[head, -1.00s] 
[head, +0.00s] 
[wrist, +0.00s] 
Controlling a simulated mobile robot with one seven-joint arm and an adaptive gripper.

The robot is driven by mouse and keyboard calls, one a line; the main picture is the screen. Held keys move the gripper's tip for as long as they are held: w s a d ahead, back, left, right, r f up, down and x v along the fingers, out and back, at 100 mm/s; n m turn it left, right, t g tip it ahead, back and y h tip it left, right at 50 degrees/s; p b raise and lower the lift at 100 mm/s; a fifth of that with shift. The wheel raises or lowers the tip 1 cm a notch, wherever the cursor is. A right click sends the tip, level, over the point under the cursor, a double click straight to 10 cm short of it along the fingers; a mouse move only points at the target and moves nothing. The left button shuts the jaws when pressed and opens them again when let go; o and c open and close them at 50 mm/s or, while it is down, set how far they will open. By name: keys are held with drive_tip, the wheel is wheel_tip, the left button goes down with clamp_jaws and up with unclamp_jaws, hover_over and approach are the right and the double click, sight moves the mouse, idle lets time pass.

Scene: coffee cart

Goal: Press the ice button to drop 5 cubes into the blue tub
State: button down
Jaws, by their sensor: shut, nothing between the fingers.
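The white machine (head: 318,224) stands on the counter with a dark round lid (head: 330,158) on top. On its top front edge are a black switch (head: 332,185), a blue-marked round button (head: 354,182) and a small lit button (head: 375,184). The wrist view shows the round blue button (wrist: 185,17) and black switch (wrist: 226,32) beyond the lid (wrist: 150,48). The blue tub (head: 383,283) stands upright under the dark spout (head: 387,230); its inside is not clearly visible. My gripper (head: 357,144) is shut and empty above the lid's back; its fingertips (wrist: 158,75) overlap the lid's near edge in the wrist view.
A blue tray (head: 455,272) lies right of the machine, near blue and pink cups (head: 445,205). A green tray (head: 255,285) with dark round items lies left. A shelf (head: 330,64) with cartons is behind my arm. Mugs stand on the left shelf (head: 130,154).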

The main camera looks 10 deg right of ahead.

**GOAL OF THE EXERCISE**
Would you quote everything above from the line containing "[head, +0.00s]" down to the line containing "Controlling a simulated"? Include both of those lines and nothing else.

**RESULT OF THE TASK**
[head, +0.00s] 
[wrist, +0.00s] 
Controlling a simulated mobile robot with one seven-joint arm and an adaptive gripper.

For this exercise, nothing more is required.